The article highlights a plan to build a “natural gas infusion station” in Andover, CT, which would have 16 truck bays where gas transport trucks would inject compressed natural gas into the pipeline. The station is “in some ways just one battleground in a fight taking place all over Connecticut, the region and the country,” the article states. “Connecticut is one of several states in New England pursuing a multi-pronged strategy to increase capacity for the transport, storage and burning of natural gas. … A keystone of this strategy is a project, known as Atlantic Bridge, to expand the capacity of the existing Algonquin natural gas pipeline.” The Algonquin pipeline, which cuts a diagonal path under towns across Connecticut from Danbury to the northeast corner, is owned and operated by North American energy giant Spectra Energy. Amid the growing movement toward increasing natural gas capacity, there is also increasing opposition from homeowners, environmentalists and some politicians, including U.S. Sen. Richard Blumenthal.”
Andover resident Barbara Hallisey told Connecticut Magazine her main concern with the infusion station project is safety. “She is worried about gas leaks, and the traffic of the trucks along Route 6, a single-lane highway with a 50-mph speed limit known for fatal accidents,” the article states.
The pipeline expansion project is also facing criticism over an alleged conflict of interest. The Federal Energy Regulatory Commission (FERC), which regulates gas pipeline projects, hired a contractor, Natural Resource Group (NRG), to conduct an environmental assessment of the pipeline proposal. Published reports indicate that NRG has undisclosed previous financial relationship with Spectra Energy, the company behind the Atlantic Bridge project.
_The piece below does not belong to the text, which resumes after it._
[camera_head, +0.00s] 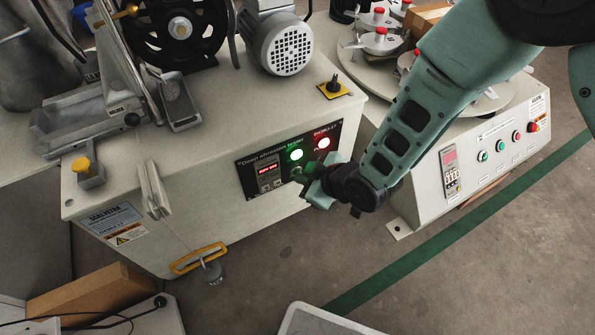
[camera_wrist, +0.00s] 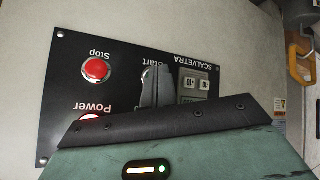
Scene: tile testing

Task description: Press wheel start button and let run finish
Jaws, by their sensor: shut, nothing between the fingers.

Following the revelations, Massachusetts Sens. Elizabeth Warren and Edward Markey wrote a letter to FERC Chairman Norman Bay asking for a new environmental impact statement using a contractor “free from any ties to the industry that could … call its objectivity into question.” New York State’s U.S. Senators, Chuck Schumer and Kirsten Gillibrand, have also called on FERC to delay the expansion of the Algonquin system in New York State. “I have serious concerns with the Algonquin gas pipeline project because it poses a threat to the quality of life, environmental, health and safety of residents across the Hudson Valley and New York state,” Schumer wrote in the letter.